Temps de lecture : 7 min

Les affaires qui éclaboussent la monarchie ces dernières années, dont l'exil du roi émérite est le dernier épisode, ont forcé les Espagnol·es à éclaircir leur relation complexe à l'institution.

Le roi d'Espagne Felipe VI et son père, Juan Carlos, à Torrejon de Ardoz, près de Madrid, le 11 octobre 2014. | Curto de la Torre / AFP
Le roi d'Espagne Felipe VI et son père, Juan Carlos, à Torrejon de Ardoz, près de Madrid, le 11 octobre 2014. | Curto de la Torre / AFP

L'onde de choc se dissipe peu à peu en Espagne, après le départ précipité de l'ancien roi, Juan Carlos Ier, en raison de soupçons de corruptions qui pèsent sur lui. Elle laisse, une nouvelle fois, la monarchie ébranlée. Et pourtant, la série de scandales qui éclaboussent la famille royale depuis une dizaine d'années a peut-être permis aux Espagnol·es de clarifier leur rapport complexe à leur souverain.
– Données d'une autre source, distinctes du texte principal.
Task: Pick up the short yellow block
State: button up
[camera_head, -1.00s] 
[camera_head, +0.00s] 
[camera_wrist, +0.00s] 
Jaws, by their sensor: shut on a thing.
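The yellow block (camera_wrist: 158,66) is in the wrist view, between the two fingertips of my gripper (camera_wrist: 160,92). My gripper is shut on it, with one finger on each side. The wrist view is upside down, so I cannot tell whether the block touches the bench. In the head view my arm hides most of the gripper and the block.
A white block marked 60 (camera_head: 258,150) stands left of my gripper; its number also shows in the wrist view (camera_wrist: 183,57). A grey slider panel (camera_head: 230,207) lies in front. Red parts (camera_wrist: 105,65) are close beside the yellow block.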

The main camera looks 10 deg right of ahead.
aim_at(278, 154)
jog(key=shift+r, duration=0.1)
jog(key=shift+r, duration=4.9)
«Paradoxalement, avec tout cela, les Espagnols sont peut-être devenus plus monarchistes. C'est un coup dur pour l'institution», estime le politologue Ignacio Molina, chercheur à l'institut royal Elcano, l'un des plus importants think tanks du pays, proche du Parti socialiste ouvrier espagnol. Cela remet l'existence même de la monarchie en question. «Si Felipe VI remplit ses fonctions correctement, sans commettre aucun écart, cela pourrait même aider la monarchie», ajoute Molina.

Pour comprendre ce paradoxe, il faut replacer l'événement dans son contexte. Le 3 août dernier, la maison royale dévoile une lettre envoyée par Juan Carlos Ier à son fils, Felipe VI, actuel souverain du royaume. Dans ce courrier, le roi émérite fait part de son intention de «s'exiler, en cette période, en dehors de l'Espagne».
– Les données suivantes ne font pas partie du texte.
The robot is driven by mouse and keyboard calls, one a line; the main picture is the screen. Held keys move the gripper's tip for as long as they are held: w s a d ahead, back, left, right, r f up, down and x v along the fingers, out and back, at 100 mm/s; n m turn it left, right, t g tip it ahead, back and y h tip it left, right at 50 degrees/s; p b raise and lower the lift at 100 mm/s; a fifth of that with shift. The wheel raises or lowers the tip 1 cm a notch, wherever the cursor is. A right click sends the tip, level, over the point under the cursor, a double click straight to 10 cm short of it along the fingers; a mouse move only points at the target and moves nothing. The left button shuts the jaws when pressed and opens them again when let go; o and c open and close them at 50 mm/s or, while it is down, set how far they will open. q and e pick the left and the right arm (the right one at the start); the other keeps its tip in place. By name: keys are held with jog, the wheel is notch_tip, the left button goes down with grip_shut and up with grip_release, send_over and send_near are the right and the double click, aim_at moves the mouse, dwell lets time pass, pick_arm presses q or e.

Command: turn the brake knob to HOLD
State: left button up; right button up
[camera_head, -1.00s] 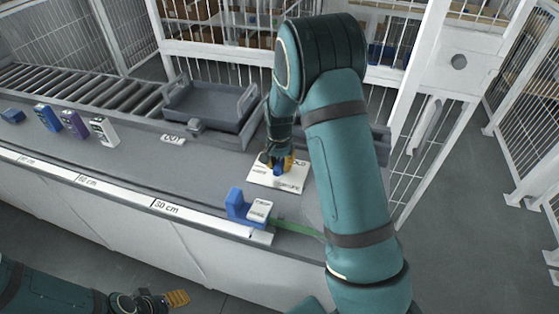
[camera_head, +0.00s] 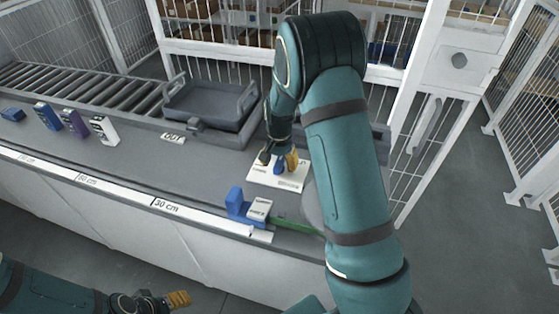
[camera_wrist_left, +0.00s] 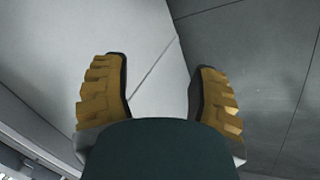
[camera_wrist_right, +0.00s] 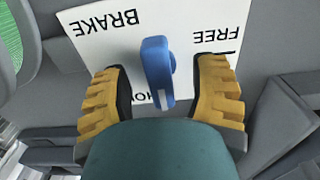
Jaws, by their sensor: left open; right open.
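The blue brake knob (camera_wrist_right: 157,72) stands on a white plate (camera_wrist_right: 95,50) marked BRAKE and FREE. A third label at the lower edge is mostly hidden by the knob and fingers; only "HO" shows. The bar of the knob lies nearly upright in the right wrist view. My right gripper (camera_wrist_right: 160,98) is open, with one finger on each side of the knob and gaps between. In the head view it is over the plate (camera_head: 262,178), the knob (camera_head: 280,163) between its fingers. My left gripper (camera_wrist_left: 158,85) is open and empty, low over the floor.
A blue-and-white block (camera_head: 236,204) stands at the counter's front edge, beside a green strip (camera_head: 295,227). A grey tray (camera_head: 205,105) lies behind, with an OUT label (camera_head: 172,138) before it. Several small boxes (camera_head: 75,123) stand at the left. Mesh fencing closes the back.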

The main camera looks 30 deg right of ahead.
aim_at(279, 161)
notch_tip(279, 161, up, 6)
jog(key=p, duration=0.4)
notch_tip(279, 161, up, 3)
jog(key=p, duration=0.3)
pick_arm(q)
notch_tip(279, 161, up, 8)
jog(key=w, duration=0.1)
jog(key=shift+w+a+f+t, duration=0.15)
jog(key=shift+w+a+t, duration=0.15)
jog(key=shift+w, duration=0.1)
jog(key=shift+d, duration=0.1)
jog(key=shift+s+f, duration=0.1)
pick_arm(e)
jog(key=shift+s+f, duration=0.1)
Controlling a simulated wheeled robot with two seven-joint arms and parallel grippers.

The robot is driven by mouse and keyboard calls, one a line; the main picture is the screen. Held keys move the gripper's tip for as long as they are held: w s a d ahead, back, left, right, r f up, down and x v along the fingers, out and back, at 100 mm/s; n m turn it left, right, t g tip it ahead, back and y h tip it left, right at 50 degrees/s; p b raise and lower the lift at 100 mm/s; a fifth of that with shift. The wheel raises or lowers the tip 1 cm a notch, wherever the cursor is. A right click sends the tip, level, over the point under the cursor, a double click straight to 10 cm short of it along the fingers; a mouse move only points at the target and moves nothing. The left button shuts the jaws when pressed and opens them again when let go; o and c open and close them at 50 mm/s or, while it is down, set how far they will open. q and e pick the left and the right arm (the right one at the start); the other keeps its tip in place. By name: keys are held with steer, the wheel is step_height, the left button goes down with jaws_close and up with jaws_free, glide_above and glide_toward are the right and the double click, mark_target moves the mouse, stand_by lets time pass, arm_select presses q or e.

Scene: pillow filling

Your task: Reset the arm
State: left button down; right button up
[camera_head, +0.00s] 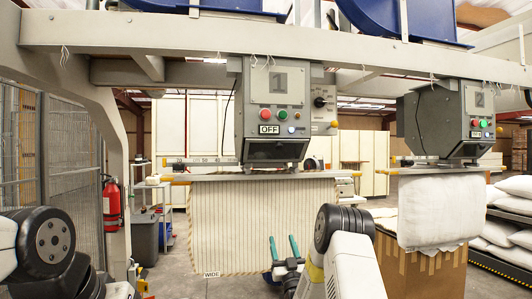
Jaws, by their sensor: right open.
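My right arm (346,262) rises from the bottom centre. Its gripper (283,243) has two teal fingers standing apart and pointing up, with nothing between them. It is in front of the striped panel (225,225) under the filling machine marked 1 (275,105). My left arm (42,245) shows only in part at the lower left corner, and its gripper is out of view.
The machine marked 1 has an OFF label. A second machine (450,118) stands to the right, with a white pillow (440,210) below it over a cardboard box (400,268). Several white pillows fill a rack (500,268) at far right. A fire extinguisher (112,205) is at left.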

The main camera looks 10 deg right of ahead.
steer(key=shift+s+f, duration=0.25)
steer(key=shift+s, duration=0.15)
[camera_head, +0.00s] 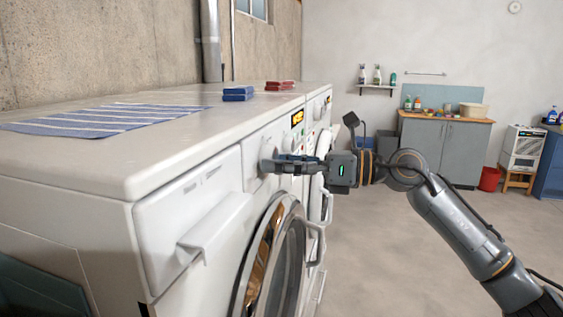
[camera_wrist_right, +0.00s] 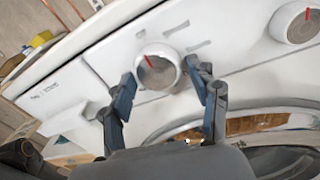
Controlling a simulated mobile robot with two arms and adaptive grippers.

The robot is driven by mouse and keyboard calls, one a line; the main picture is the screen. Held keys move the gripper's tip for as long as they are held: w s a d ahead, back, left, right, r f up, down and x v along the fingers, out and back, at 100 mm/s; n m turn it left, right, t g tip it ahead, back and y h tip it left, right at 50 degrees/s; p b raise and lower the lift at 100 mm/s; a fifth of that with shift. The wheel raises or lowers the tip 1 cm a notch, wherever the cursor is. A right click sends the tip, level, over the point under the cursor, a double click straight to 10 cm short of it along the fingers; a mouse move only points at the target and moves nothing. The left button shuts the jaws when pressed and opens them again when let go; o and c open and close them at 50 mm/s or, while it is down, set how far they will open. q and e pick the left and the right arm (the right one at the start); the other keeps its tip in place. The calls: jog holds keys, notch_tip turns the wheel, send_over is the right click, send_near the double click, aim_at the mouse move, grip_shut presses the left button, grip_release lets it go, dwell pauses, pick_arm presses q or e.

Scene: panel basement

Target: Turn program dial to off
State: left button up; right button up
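The program dial (camera_wrist_right: 158,72) is a round white knob with a grey face on the washing machine's front panel. Its red mark points up and slightly left in the right wrist view. In the head view the dial (camera_head: 266,158) is partly hidden by my right gripper (camera_head: 277,163). The right wrist view shows my right gripper (camera_wrist_right: 161,78) with its two fingers spread, one on each side of the dial. The fingertips are close to its rim; I cannot tell whether they touch it. My left gripper is not in view.
A second dial (camera_wrist_right: 297,22) with a red mark is at the upper right. Below the panel is the round door (camera_head: 276,262); a drawer handle (camera_head: 213,228) juts out at the left. A striped cloth (camera_head: 105,118) and folded blue cloths (camera_head: 238,94) lie on top.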

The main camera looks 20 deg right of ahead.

L'annonce tombe peu après l'ouverture d'une enquête par la Cour suprême, en juin, pour faire la lumière sur une possible commission occulte touchée par Juan Carlos dans le cadre d'une négociation commerciale avec l'Arabie saoudite en 2011, quand il était encore roi. Beaucoup de gens en Espagne ont perçu cette réaction comme une fuite devant la justice. Pour la maison royale et le président socialiste du gouvernement, Pedro Sánchez, il s'agit d'un acte de responsabilité pour éviter que cette affaire ne compromette l'image de son fils et de la monarchie.

Mais cet exil n'est que le point d'orgue d'une affaire qui agite le pays depuis deux ans, et le dernier épisode d'une série de scandales autour de la famille royale qui abîme son image depuis plus d'une décennie.
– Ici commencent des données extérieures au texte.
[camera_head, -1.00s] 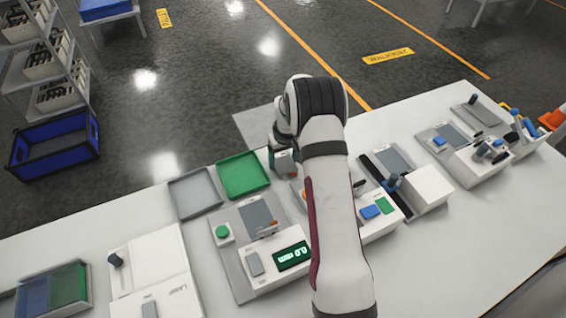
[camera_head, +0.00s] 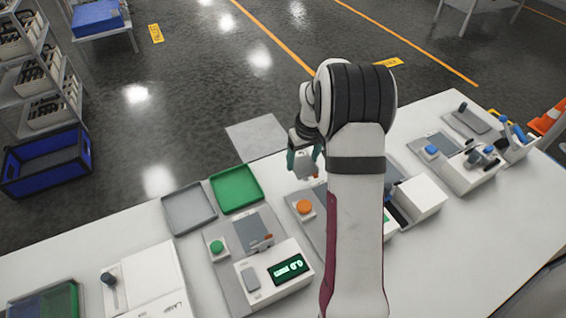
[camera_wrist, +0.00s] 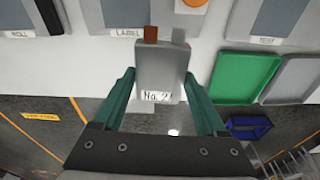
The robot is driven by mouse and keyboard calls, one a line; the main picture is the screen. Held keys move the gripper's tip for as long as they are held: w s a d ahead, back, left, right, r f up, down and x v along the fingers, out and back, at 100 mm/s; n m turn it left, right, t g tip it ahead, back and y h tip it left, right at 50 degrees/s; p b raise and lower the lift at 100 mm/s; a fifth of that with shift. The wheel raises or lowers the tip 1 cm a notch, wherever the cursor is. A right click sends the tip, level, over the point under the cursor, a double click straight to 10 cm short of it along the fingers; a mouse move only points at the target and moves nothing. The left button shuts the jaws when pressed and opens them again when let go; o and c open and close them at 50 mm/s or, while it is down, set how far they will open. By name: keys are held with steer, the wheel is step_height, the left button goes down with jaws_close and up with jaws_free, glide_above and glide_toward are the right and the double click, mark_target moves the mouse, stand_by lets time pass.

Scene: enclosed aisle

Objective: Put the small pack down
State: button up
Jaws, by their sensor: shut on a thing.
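The small pack (camera_wrist: 160,75) is a flat grey pouch with a copper-coloured tab and a grey tab at one end and a "No. 2" style label, its last character unclear. My gripper (camera_wrist: 160,88) is shut on it, a teal finger on each side. In the head view my gripper (camera_head: 304,158) and the pack (camera_head: 306,168) show near the bench's far edge, partly behind my arm. The pack appears raised above the bench. A green tray (camera_head: 237,188) and a grey tray (camera_head: 188,208) lie to its left; the wrist view shows the green tray (camera_wrist: 245,78) at right.
A measuring station with a lit display (camera_head: 289,268) and green button (camera_head: 217,247) stands below the trays. An orange button (camera_head: 304,206) is on the neighbouring station. More stations line the white bench to the right. A blue crate (camera_head: 47,163) is on the floor at left.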

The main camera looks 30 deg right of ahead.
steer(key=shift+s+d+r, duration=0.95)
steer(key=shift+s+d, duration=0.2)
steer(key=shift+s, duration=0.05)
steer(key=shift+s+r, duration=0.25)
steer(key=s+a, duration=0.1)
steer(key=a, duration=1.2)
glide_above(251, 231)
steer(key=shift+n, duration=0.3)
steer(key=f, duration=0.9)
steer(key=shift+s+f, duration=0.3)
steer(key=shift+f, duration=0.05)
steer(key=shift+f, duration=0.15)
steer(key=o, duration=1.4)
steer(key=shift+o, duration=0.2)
Le roi trébuche sur un éléphant mort

D'une note de confiance de 7,5 points en 1995, la monarchie est tombée à 3,7 en 2013, selon le Centre d'investigation sociologique (CIS), un organe de référence en Espagne. La chute la plus brutale a lieu entre 2010 et 2013: 1,7 point en trois ans. La crise économique débutée en 2008 frappe alors durement l'Espagne.

En 2012, celui qui est encore roi est repéré au Botswana avec sa maîtresse de l'époque, Corinna Zu Ayne-Wittgenstein, à l'occasion d'un safari de luxe où il va chasser l'éléphant. Une photo de lui, fusil à la main, devant le cadavre d'un pachyderme lors d'une précédente partie de chasse, est alors exhumée.

«Ça a fait l'effet d'une bombe», se souvient Camilo Magdaleno, jeune madrilène antimonarchiste. «Nous nous serrions la ceinture en Espagne, et notre roi partait à la chasse aux éléphants en Afrique avec l'argent des Espagnols!» À 31 ans, Camilo est chômeur. Il fait partie de «la génération sacrifiée» de la crise de 2008, et n'a trouvé de travail que dans le secteur précaire de l'hôtellerie, malgré plusieurs années d'études.

En 2014, face au mécontentement de son peuple, Juan Carlos Ier abdique en faveur de son fils, Felipe VI. La confiance en la monarchie remonte légèrement: 4,34 en 2015. Mais le CIS cesse de produire des données sur la question à partir de cette date.

«Avant cela, il était socialement plus commode de dire: “Je ne suis pas monarchiste, je suis juancarliste”, explique Ignacio Molina. La monarchie ne semblait pas très démocratique, elle avait été rétablie par Franco, elle était perçue comme traditionaliste, conservatrice, symbolisant les privilèges de certains dans la société. Juan Carlos, lui, représentait la démocratie, la modernité et l'Europe.»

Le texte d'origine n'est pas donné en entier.